### Challenge
Pick every line with "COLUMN" from the material below.

# # # #

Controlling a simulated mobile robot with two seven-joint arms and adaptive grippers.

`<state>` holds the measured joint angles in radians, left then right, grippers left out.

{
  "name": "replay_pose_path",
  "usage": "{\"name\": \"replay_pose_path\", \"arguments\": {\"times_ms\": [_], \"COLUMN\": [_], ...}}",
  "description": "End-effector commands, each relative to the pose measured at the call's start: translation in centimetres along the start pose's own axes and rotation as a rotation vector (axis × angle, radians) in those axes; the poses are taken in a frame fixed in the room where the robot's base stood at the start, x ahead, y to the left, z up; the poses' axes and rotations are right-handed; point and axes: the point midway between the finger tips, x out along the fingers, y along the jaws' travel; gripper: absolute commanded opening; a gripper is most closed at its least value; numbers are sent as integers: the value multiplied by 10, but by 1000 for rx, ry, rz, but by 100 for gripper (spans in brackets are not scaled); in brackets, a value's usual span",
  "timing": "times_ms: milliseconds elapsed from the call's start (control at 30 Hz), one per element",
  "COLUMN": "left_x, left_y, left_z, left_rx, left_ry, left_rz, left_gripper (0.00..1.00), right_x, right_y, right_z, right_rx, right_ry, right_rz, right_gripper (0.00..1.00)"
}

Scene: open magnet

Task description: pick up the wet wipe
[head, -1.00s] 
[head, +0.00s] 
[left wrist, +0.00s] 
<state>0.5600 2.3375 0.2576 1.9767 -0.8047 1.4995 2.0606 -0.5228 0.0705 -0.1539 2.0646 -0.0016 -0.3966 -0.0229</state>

# # # #

### Task output
  "usage": "{\"name\": \"replay_pose_path\", \"arguments\": {\"times_ms\": [_], \"COLUMN\": [_], ...}}",
  "COLUMN": "left_x, left_y, left_z, left_rx, left_ry, left_rz, left_gripper (0.00..1.00), right_x, right_y, right_z, right_rx, right_ry, right_rz, right_gripper (0.00..1.00)"

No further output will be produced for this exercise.